Douglass, with some help from his master’s son’s wife, Sophie Auld in Baltimore, the Bible, some friendly white boys in Baltimore, and a book he poured over called The Columbian Orator, taught himself to read and speak, as an orator speaks, with power and effective rhetoric while he was still a slave. Eventually Douglass (born Fred Bailey) escaped north and fell into the helpful hands of some very active abolitionists, who dedicated themselves to speaking and writing against using any humans as slaves. He renamed himself after Clan Douglas from Walter Scott’s poem Lady of the Lake, because he liked their strength, and added an ‘s’ to make the name his own, says Blight. Late in the slave days of Douglass his master died and his estate was broken up. Since slaves were considered property all the master’s slaves were put on display and examined by other slave owners, purchased and hauled away like furniture, or tillers. While Douglass already understood that slavery was wrong, this atrocity imprinted graphically on his mind, along with a memory of being allowed in to visit his mother before she died. Frederick Douglass never knew his birth day and when slavery was done he went to see the Aulds who remained, but no one could enlighten him.
I will not tell you all the names of every abolitionist Douglass met because he knew all of his contemporaries. He was in demand as an orator who used Biblical cadences and even humor to insist that no man should be owned by any other man, that only freedom for all would suit the idealism of the American republic. There were often disputes among abolitionists about whether to advocate peaceful protest or a more robust activism so friends were made and lost and even Douglass changed his views on this, but, even so, Douglass’s focus on freedom and equality for all of the people being held as slaves propelled him through the next 6o years, with time out for a few jobs in the government after the Civil War. Douglass traveled and spoke constantly, first widely in the North and Midwest sections of America, passed from church to church and abolitionist to abolitionist for his own safety, in England, and Ireland, and Scotland (where slavery was already illegal), and again in America.

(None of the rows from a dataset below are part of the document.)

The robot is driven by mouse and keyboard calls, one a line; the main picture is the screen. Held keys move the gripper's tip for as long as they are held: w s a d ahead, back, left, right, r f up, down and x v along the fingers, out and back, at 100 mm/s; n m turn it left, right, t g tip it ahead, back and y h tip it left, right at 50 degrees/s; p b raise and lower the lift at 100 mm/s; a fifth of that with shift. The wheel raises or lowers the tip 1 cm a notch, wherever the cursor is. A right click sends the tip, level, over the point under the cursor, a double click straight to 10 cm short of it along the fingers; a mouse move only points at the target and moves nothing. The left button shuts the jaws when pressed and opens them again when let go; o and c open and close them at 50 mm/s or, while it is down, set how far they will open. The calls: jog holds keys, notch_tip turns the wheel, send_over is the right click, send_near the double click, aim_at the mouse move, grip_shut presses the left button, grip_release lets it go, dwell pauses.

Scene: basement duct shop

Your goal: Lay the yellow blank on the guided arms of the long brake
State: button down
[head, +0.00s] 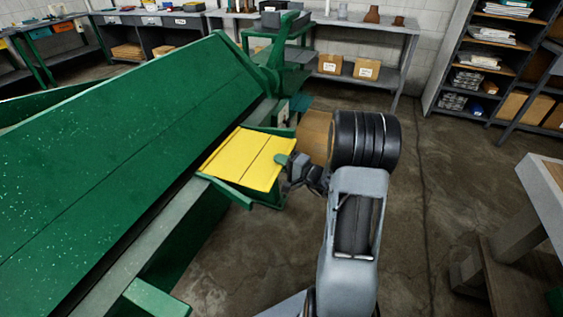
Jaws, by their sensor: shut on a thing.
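The yellow blank (246,158) is a flat sheet with a dark line across it. It lies over or just above the green support arms at the front of the long brake (120,140); I cannot tell if it touches them. One green arm (232,195) shows below its near edge. My gripper (288,172) is at the blank's right edge and shut on it. The fingertips are small and partly hidden by the blank and a green rounded part.
A green bracket (158,298) juts from the brake at the lower left. A workbench (545,185) stands at the right. Shelves (490,60) and a rear bench (385,75) with boxes line the back. The concrete floor right of my arm is open.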

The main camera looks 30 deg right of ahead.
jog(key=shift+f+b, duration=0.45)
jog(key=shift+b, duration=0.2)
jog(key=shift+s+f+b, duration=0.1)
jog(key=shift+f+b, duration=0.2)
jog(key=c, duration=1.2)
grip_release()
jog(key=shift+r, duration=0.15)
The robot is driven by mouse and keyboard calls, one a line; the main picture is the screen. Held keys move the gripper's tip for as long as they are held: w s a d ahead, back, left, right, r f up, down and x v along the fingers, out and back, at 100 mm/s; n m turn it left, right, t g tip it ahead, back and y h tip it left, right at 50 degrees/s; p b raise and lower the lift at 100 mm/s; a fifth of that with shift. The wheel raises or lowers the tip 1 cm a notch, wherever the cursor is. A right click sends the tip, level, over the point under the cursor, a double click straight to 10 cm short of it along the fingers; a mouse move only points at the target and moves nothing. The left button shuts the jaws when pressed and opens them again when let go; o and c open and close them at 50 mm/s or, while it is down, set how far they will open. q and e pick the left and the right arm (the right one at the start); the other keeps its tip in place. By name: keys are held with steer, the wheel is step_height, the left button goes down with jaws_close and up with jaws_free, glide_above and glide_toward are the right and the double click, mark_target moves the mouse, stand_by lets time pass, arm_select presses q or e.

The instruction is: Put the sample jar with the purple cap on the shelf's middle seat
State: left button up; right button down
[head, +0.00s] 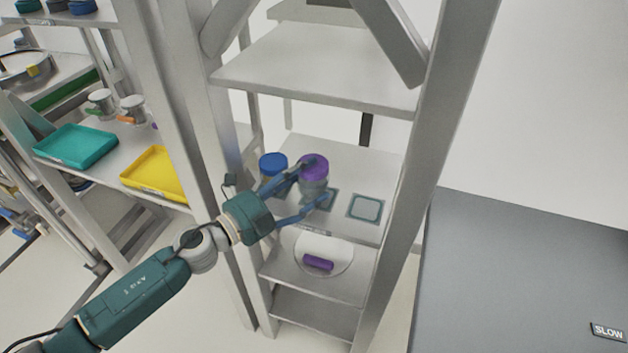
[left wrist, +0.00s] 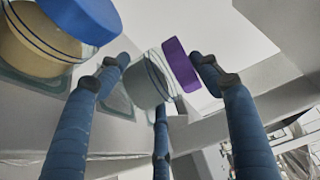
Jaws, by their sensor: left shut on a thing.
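The sample jar with the purple cap (head: 313,167) is at the shelf board (head: 345,225), over or on the middle seat (head: 325,199); I cannot tell whether its base touches. In the left wrist view its clear, greyish body (left wrist: 150,82) and purple cap (left wrist: 180,65) show between the fingers. My left gripper (head: 318,182) is shut on this jar, reaching in from the left with its blue fingers around it. A jar with a blue cap (head: 273,163) stands just left, close to the fingers. The right square seat (head: 367,208) is empty. My right gripper is not in view.
Shelf posts (head: 440,140) flank the boards, with another board (head: 320,70) above. A purple cylinder (head: 318,262) lies on a round white plate on the board below. Teal (head: 75,146) and yellow (head: 155,172) trays sit on a rack at left. A grey surface (head: 530,270) is at right.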

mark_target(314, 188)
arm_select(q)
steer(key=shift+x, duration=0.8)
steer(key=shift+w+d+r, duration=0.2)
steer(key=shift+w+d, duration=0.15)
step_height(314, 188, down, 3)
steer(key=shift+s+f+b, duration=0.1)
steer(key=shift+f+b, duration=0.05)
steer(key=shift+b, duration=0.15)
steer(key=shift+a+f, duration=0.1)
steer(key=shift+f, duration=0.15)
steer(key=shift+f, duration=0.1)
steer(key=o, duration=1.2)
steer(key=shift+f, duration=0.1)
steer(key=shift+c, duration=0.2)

He spoke up before the Civil War, all throughout the Civil War when he also fought to have black soldiers who would fight for their own emancipation, and he could not rest in the disheartening aftermath of emancipation. He became owner/publisher/writer of a newspaper which included articles from most of the other activists in the anti-slavery movement. He wrote books, autobiographical in content, still in print today and still popular. He struggled constantly to support himself and his family. His wife Anna (Murray), who was born free, and his young children kept a home base that Douglass rarely got to enjoy. He was propelled by his mission and could not sit and rusticate.

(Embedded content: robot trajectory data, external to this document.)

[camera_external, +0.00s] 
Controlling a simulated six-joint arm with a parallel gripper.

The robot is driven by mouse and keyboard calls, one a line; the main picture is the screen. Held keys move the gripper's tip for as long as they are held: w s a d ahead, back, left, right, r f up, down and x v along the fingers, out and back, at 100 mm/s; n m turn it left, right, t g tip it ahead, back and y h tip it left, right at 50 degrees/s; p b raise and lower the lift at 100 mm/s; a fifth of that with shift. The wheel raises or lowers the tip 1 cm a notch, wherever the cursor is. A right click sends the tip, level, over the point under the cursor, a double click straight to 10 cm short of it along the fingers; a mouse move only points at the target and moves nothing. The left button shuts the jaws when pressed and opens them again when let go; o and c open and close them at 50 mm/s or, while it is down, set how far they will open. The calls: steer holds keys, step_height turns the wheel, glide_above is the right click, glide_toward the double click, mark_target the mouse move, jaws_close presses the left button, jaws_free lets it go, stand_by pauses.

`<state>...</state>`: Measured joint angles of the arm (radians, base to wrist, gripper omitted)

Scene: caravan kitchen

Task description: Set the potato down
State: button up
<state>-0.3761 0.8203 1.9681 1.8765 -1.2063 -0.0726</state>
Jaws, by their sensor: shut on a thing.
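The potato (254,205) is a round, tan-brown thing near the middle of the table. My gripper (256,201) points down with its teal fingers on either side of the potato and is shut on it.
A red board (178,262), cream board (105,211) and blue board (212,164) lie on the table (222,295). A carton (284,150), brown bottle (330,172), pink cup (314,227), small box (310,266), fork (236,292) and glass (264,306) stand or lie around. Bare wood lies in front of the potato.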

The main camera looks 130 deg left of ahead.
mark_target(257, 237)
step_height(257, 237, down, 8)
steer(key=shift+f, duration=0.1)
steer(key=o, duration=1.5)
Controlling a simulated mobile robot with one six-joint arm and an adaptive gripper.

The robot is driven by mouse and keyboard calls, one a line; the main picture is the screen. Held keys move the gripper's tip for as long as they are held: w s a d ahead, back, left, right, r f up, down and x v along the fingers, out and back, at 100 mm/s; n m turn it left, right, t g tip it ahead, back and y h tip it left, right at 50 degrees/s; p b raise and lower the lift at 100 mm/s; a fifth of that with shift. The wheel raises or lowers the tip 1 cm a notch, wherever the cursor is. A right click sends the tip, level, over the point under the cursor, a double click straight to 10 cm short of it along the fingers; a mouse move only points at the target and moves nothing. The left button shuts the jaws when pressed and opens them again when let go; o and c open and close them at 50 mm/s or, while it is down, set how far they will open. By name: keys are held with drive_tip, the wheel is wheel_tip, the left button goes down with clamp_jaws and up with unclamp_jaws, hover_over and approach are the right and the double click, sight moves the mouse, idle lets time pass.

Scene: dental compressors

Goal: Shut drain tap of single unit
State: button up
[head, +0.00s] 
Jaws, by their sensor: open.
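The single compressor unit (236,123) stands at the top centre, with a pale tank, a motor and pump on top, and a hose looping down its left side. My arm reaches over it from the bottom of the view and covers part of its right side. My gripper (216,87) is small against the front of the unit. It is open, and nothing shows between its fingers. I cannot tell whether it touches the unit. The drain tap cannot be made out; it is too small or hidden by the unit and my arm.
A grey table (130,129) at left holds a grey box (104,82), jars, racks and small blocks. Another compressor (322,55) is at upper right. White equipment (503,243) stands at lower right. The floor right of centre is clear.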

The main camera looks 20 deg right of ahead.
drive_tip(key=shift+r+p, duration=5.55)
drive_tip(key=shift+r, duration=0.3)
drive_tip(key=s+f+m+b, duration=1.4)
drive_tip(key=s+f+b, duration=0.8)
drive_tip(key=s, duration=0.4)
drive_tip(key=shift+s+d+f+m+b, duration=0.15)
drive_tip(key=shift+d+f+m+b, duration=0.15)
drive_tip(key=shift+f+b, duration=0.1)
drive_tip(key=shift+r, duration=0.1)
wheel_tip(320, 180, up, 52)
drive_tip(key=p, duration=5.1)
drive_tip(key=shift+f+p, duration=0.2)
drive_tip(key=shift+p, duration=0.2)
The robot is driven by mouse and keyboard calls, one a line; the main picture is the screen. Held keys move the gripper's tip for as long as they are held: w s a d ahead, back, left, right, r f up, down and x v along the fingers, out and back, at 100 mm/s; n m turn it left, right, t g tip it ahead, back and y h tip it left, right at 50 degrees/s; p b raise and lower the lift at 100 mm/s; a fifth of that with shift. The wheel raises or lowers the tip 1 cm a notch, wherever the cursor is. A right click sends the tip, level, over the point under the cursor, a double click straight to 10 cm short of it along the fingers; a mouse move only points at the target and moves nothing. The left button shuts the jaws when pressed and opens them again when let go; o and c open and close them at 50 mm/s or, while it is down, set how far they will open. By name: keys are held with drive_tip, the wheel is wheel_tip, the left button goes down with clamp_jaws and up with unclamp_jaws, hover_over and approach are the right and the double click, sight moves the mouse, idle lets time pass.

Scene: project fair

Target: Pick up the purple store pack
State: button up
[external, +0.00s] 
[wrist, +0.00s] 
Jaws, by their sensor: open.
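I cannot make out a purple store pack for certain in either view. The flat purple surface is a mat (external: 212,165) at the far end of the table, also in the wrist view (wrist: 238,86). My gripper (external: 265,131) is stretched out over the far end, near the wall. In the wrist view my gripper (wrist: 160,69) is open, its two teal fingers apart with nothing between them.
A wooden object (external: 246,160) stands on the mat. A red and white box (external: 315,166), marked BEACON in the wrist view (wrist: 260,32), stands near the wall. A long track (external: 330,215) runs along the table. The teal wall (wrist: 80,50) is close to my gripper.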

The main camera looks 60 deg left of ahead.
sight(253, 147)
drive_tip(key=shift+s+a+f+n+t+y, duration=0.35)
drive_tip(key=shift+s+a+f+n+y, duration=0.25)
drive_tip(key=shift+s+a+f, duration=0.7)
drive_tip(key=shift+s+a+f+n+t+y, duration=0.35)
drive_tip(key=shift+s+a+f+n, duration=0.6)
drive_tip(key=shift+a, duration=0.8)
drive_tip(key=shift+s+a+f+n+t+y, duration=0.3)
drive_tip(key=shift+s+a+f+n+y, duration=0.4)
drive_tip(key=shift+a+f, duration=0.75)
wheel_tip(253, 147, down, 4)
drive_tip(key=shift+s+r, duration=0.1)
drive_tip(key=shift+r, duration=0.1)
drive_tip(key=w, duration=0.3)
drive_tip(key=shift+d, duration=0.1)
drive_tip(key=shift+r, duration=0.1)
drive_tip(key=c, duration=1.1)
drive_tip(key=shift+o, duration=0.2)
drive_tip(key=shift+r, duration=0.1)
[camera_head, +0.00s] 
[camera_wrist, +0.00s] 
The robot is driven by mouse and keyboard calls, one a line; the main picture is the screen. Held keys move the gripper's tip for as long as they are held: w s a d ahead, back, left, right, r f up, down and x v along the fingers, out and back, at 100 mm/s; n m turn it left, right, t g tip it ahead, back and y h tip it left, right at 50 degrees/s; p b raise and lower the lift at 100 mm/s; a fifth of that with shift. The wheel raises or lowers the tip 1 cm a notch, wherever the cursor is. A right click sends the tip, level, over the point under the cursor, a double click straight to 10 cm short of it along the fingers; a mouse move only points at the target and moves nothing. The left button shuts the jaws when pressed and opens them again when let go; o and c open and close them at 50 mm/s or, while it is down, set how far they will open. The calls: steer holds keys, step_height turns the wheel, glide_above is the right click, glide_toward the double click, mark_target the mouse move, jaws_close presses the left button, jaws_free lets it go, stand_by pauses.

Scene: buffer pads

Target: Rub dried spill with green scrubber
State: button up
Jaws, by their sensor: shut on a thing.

Many wealthy abolitionists contributed to keeping Douglass’s newspaper alive and in that way helped support his family. Eventually he moved his family to Rochester, NY. Anna’s garden in Rochester was extensive, productive, and apparently lovely. Some of Douglass’s best friends in the cause and financial supporters were female activists. At least two of these women spent time staying at the Douglass home in Rochester. Ottilie Assing a well-educated German woman, seemed to have been enamored of Douglass and spent summers at the Douglass homes in both Rochester and later in the family home near Washington, DC. Blight found no descriptions of any untoward intimacies that survived, although it is possible to imagine that there may have been some, perhaps when Douglass went to stay at times with Ottilie and her circle. Anna Douglass left no clues about how she felt about these visitors, but Ottilie sometimes complained about Anna.

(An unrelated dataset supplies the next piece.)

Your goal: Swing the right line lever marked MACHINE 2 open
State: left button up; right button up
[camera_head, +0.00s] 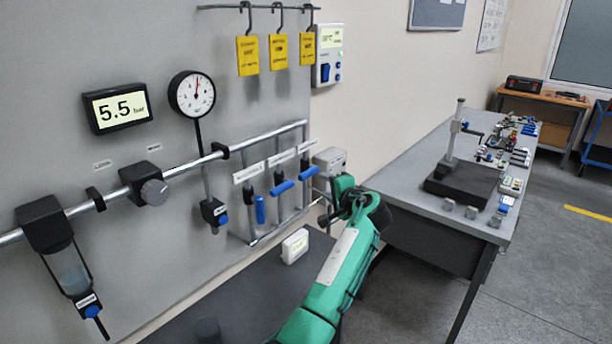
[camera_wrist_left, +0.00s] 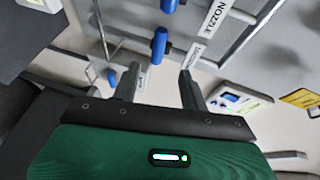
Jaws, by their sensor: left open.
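Three blue levers sit on the vertical pipes of the wall panel, each below a white label. The right lever (camera_head: 308,172) sticks out across its pipe. The middle lever (camera_head: 282,187) also points outward, and the left lever (camera_head: 260,210) hangs downward. The head view labels are too small to read. My left gripper (camera_head: 327,215) is just right of and below the right lever, partly hidden by its own green arm. In the left wrist view its two fingers (camera_wrist_left: 160,75) are apart and empty. A blue lever, seemingly the right one (camera_wrist_left: 160,45), lies just beyond the fingertips. My right gripper is out of view.
A grey pipe rack (camera_head: 250,240) frames the levers. A small white display (camera_head: 295,245) stands on the dark bench below. A white box (camera_head: 330,160) is close to the gripper on the wall. A grey table (camera_head: 410,165) with a black block stands to the right.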

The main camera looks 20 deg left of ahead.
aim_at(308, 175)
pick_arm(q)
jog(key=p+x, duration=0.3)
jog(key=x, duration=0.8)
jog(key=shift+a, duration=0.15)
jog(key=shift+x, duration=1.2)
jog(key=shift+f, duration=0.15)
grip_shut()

There is such a wealth of detail in Blight’s biography that if you really want to know Frederick Douglass you need to read Blight’s well-documented book. I will say that I became very nervous about what would happen when Reconstruction was undermined by the assassination of Lincoln (who Douglass knew personally and who he was able to influence and educate about the true conditions of slavery) and the rapid acceptance of former slave states back into the Union. I knew what atrocities ensued and I dreaded watching Douglass’s heart break when emancipation became violent racism. But Douglass was a man of his times and more pragmatic than me. He hated the violence, but he tried to keep the nation on a path to granting equality to freed slaves. He celebrated the 15 th Amendment with a Jubilee even as he grieved the bloodshed, the terrorism, and the lynching that turned the South into a death trap for black folks who tried to exercise their new right to vote. So many battles still to be fought.
But in his final years, even as Frederick Douglass traveled and spoke as often as his health would allow, even as he faced the disapproval from both citizens and family when he married (after the death of Anna) a younger white woman, Helen Pitts, who he had worked with in Washington, even as he represented the federal government in Haiti, – he won the fame and reverence that he had earned in a lifetime of dedication to fighting for the freedom he did not have, for both himself and every black man. Douglass knew women who fought for the rights of women. He knew Susan B Anthony and Elizabeth Cady Stanton, but he was not distracted. The needs of slaves were more pressing in his mind and I don’t think most of us would argue with this focus. When Douglass died in 1895, “the Hutchinson Family Singers, who had many times appeared with Douglass, sang ‘Dirge for a Soldier’: ‘Lay him low, lay him low/Under the grasses or under the snow: /What cares he? He cannot know./Lay him low, lay him low.” – page 753.
I will say that I did not actually read this book; I studied it. The author’s words were so compelling and so impelling that I could not think of rephrasing them. The way the story is told is just as essential to understanding Frederick Douglass as the facts themselves are. It was a pleasure to spend these many hours with Mr. Douglass and the travails and joys of his life. I was told he was a great man, now I know why he was considered a great man. Frederick Douglass would possibly understand the refresher course we are experiencing in racism in America because it has never really been put to rest. But he was enough of an optimist to hope that this might be the last hurrah for white supremacy.